===== Information shown

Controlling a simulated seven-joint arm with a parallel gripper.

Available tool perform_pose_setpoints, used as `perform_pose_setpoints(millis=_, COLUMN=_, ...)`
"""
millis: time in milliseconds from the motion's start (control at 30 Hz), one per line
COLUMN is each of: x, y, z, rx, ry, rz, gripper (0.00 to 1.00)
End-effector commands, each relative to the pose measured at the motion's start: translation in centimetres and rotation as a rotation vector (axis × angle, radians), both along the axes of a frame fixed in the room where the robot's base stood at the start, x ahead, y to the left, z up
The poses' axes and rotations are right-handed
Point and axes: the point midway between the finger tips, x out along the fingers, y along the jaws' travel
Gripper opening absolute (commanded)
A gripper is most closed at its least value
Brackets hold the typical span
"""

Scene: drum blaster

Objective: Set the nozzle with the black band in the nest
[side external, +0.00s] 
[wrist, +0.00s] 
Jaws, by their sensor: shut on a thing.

==========

> **What to work on**: Repeat the data verbatim.

> **Solved exercise**:
Controlling a simulated seven-joint arm with a parallel gripper.

Available tool perform_pose_setpoints, used as `perform_pose_setpoints(millis=_, COLUMN=_, ...)`
"""
millis: time in milliseconds from the motion's start (control at 30 Hz), one per line
COLUMN is each of: x, y, z, rx, ry, rz, gripper (0.00 to 1.00)
End-effector commands, each relative to the pose measured at the motion's start: translation in centimetres and rotation as a rotation vector (axis × angle, radians), both along the axes of a frame fixed in the room where the robot's base stood at the start, x ahead, y to the left, z up
The poses' axes and rotations are right-handed
Point and axes: the point midway between the finger tips, x out along the fingers, y along the jaws' travel
Gripper opening absolute (commanded)
A gripper is most closed at its least value
Brackets hold the typical span
"""

Scene: drum blaster

Objective: Set the nozzle with the black band in the nest
[side external, +0.00s] 
[wrist, +0.00s] 
Jaws, by their sensor: shut on a thing.

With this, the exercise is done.